Aim: For the material that follows, return exactly the lines from the one with "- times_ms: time" through the one with "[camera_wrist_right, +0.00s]", both ends included.

(Rows from a robot dataset)
• • • • • • •

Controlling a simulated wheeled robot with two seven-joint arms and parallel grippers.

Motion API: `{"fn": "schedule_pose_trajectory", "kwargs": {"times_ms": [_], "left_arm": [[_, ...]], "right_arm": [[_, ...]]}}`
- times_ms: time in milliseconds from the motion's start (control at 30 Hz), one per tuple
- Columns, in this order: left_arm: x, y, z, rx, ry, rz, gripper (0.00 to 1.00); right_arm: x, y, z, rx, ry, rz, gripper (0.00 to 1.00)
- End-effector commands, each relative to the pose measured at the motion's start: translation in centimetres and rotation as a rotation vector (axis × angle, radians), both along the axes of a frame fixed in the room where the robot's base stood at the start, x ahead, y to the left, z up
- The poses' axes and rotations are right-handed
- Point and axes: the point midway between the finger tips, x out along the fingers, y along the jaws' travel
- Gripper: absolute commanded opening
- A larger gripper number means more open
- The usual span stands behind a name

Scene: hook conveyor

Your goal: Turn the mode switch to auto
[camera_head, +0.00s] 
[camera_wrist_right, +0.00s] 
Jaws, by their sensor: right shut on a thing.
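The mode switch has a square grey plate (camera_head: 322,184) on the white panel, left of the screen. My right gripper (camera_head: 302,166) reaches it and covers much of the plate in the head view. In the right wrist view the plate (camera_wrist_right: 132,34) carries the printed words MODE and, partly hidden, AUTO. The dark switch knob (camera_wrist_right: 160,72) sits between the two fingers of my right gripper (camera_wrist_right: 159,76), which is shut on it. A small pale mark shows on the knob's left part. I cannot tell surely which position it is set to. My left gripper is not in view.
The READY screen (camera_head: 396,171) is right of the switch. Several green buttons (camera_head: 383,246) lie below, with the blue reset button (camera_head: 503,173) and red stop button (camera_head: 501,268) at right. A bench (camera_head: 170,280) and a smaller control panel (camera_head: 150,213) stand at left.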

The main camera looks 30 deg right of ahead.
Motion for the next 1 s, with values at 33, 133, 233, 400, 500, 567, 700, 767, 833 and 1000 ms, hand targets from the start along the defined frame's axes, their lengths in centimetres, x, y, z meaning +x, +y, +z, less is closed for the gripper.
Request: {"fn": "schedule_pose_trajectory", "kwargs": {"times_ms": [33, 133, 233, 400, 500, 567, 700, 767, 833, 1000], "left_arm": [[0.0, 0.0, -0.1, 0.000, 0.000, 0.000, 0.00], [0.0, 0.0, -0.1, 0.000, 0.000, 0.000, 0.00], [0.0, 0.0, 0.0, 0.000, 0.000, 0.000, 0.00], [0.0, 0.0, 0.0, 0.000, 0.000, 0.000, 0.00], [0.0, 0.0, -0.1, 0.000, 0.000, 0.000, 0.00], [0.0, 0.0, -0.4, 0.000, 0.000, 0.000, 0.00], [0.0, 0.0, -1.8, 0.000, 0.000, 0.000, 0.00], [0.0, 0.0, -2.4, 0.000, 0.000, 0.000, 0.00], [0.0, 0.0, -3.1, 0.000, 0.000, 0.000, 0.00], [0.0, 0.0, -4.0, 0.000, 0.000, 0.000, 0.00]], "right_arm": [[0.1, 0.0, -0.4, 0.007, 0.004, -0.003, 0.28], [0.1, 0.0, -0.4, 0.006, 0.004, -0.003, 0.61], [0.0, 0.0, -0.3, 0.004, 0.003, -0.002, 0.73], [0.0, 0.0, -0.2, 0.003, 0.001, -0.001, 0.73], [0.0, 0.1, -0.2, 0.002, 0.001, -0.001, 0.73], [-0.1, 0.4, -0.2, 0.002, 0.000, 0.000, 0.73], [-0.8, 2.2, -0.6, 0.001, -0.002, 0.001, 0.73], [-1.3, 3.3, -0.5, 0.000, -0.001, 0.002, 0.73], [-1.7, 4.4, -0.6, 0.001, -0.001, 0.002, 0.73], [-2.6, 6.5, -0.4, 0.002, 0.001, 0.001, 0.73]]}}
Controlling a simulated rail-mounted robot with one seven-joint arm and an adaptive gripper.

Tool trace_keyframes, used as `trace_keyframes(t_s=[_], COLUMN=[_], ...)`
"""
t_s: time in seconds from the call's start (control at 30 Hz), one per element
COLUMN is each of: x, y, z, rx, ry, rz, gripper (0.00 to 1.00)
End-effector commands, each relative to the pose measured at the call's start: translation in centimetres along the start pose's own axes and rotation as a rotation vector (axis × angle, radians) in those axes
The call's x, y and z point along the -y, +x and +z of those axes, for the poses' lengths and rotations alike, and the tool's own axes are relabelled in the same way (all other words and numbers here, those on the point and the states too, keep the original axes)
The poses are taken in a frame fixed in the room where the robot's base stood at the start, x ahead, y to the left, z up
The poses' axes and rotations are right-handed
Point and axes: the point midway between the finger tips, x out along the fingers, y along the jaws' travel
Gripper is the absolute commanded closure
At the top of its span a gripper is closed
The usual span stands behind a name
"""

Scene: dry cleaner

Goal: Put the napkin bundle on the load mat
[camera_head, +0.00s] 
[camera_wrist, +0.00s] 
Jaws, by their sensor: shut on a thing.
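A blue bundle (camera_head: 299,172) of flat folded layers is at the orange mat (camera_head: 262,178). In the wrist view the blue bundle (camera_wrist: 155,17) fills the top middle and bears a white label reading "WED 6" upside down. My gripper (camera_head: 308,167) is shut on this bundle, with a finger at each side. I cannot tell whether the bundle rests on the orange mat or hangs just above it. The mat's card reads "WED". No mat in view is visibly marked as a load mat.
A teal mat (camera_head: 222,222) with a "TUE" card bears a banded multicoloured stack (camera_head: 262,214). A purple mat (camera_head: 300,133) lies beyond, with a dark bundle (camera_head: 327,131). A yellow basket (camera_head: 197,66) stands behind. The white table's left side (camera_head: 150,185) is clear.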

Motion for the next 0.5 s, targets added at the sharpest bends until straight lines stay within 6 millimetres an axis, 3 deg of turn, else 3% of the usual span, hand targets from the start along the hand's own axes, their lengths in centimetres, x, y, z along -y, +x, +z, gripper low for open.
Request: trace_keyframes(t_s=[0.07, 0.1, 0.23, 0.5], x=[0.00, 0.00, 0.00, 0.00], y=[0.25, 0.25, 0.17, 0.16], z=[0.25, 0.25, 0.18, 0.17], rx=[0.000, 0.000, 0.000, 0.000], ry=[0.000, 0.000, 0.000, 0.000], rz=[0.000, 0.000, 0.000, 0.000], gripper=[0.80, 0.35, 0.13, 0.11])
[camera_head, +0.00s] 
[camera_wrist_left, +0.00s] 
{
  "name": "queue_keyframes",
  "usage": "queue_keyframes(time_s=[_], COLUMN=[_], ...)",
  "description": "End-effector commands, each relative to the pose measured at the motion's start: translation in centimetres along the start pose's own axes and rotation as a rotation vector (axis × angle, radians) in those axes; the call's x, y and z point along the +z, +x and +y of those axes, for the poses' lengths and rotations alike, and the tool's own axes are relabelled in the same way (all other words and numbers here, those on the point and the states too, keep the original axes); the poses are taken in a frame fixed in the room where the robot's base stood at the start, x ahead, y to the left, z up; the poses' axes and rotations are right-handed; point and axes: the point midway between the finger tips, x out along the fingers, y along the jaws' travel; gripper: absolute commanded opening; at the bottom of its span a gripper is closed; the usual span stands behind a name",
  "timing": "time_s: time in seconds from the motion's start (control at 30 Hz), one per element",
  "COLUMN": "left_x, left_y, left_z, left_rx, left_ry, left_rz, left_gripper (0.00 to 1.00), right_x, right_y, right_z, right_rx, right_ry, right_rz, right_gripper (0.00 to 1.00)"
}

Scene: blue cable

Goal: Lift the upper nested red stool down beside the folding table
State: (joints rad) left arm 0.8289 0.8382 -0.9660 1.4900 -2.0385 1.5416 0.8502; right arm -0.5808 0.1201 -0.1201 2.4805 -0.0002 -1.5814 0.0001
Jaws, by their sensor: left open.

• • • • • • •

Correct output:
- times_ms: time in milliseconds from the motion's start (control at 30 Hz), one per tuple
- Columns, in this order: left_arm: x, y, z, rx, ry, rz, gripper (0.00 to 1.00); right_arm: x, y, z, rx, ry, rz, gripper (0.00 to 1.00)
- End-effector commands, each relative to the pose measured at the motion's start: translation in centimetres and rotation as a rotation vector (axis × angle, radians), both along the axes of a frame fixed in the room where the robot's base stood at the start, x ahead, y to the left, z up
- The poses' axes and rotations are right-handed
- Point and axes: the point midway between the finger tips, x out along the fingers, y along the jaws' travel
- Gripper: absolute commanded opening
- A larger gripper number means more open
- The usual span stands behind a name

Scene: hook conveyor

Your goal: Turn the mode switch to auto
[camera_head, +0.00s] 
[camera_wrist_right, +0.00s] 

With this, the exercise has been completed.